## Short exercise
Search the records for "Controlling" and copy each line that holds it.

Robot trajectory data
------------------------
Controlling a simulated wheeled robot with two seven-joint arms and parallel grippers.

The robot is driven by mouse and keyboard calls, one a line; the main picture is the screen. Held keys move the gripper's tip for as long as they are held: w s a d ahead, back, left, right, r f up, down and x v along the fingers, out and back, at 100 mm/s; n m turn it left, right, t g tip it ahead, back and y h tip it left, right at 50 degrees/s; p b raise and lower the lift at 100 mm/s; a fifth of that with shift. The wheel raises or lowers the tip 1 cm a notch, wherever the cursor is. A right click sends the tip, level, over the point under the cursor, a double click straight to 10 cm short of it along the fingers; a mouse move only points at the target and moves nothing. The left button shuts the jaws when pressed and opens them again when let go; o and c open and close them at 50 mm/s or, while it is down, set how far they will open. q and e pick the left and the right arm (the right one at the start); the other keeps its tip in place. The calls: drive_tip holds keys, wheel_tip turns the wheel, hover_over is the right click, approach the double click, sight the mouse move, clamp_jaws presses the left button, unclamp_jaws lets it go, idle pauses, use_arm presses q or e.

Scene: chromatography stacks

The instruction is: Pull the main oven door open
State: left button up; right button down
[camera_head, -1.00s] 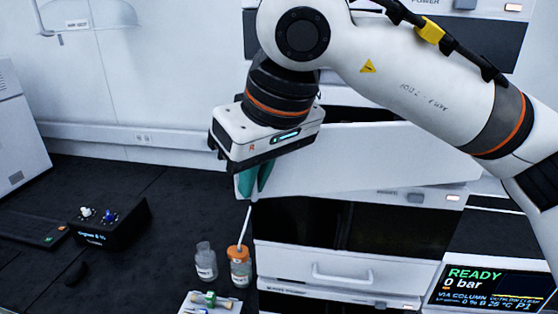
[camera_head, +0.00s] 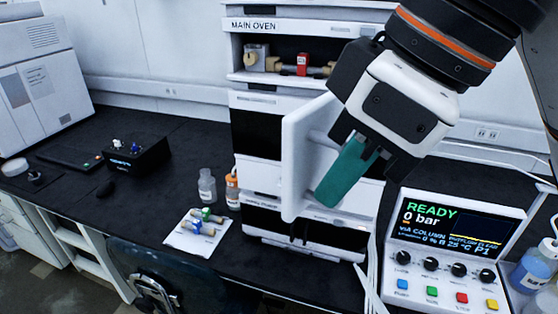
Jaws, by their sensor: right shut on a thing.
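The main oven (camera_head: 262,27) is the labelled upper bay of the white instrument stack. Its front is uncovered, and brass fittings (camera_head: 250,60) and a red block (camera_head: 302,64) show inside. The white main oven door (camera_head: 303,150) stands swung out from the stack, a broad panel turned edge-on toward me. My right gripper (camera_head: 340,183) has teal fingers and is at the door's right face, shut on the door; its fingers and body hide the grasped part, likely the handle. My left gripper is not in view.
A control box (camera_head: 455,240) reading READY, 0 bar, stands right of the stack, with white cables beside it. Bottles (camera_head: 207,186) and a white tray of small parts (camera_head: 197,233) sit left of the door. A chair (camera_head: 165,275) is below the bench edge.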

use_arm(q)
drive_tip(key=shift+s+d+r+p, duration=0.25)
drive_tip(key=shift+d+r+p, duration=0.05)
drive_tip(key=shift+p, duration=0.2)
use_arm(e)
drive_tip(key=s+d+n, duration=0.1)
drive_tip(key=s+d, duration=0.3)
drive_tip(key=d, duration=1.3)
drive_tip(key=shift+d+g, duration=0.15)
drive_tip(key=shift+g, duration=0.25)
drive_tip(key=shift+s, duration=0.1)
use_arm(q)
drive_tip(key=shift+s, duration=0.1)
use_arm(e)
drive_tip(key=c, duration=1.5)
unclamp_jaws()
------------------------
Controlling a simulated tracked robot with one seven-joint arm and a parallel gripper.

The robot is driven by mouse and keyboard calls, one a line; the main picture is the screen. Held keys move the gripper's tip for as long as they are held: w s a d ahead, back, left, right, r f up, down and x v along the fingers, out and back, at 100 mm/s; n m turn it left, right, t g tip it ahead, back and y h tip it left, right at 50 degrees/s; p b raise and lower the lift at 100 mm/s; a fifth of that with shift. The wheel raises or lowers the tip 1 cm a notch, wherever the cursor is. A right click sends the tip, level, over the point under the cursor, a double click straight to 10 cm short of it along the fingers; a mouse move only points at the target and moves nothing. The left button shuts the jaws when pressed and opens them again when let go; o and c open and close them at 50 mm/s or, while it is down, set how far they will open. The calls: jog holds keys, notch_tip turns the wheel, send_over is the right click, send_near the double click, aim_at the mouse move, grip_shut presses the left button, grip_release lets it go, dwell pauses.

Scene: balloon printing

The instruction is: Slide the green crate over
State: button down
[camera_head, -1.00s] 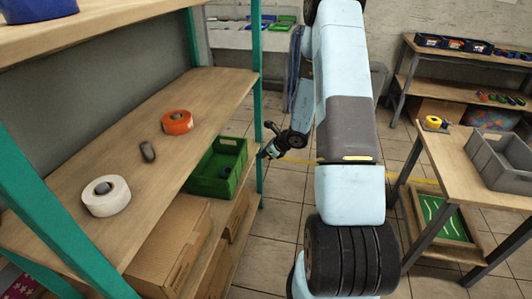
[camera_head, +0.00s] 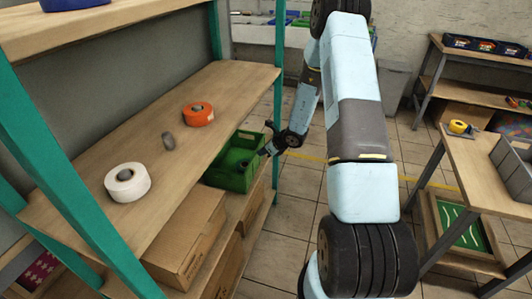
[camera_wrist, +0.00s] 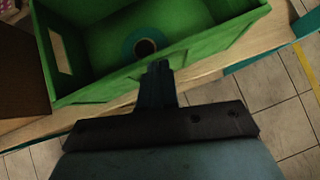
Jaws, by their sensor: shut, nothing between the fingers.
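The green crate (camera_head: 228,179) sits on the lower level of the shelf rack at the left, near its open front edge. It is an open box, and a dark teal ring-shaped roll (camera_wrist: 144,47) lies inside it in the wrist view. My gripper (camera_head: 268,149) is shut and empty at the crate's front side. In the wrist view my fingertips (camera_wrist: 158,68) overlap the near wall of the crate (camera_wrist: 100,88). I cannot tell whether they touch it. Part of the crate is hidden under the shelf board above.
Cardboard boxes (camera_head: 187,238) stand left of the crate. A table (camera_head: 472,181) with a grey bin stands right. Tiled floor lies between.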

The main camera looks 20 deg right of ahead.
------------------------
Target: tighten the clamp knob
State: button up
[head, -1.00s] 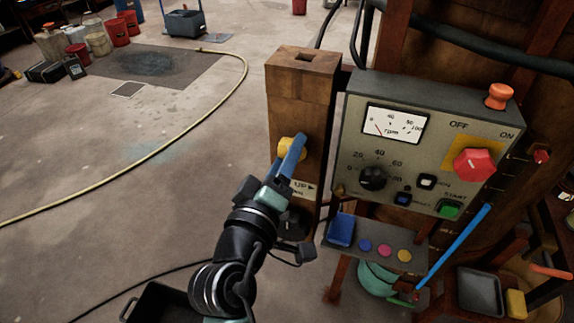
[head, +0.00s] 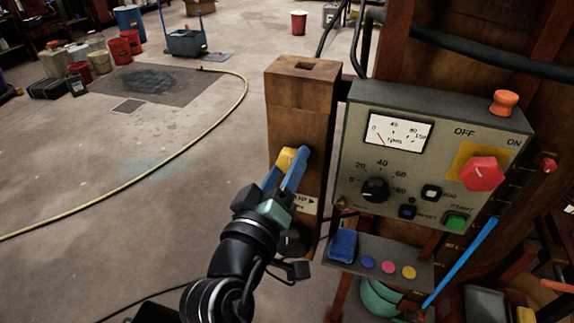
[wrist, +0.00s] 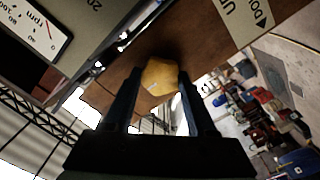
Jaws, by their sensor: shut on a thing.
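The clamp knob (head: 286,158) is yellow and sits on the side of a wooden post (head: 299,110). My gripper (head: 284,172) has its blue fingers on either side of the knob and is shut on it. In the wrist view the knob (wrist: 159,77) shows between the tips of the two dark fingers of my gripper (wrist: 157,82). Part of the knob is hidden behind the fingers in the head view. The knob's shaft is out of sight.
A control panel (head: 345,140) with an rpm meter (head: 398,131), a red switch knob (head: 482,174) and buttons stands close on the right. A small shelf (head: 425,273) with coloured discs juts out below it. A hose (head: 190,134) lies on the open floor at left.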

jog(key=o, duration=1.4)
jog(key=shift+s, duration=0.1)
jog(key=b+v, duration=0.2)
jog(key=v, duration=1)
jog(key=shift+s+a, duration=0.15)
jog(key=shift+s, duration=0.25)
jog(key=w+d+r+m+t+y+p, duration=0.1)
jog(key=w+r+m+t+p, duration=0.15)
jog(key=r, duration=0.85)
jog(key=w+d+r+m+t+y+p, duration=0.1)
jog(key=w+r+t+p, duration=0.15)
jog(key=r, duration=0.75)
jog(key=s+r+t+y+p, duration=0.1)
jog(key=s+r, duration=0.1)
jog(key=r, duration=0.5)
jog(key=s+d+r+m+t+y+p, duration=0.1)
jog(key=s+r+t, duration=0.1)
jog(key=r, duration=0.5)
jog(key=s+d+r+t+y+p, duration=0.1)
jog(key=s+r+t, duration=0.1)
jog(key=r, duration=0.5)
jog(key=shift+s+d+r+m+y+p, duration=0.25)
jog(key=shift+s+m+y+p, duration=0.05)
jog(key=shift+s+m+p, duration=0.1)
------------------------
## Response
Controlling a simulated wheeled robot with two seven-joint arms and parallel grippers.
Controlling a simulated tracked robot with one seven-joint arm and a parallel gripper.

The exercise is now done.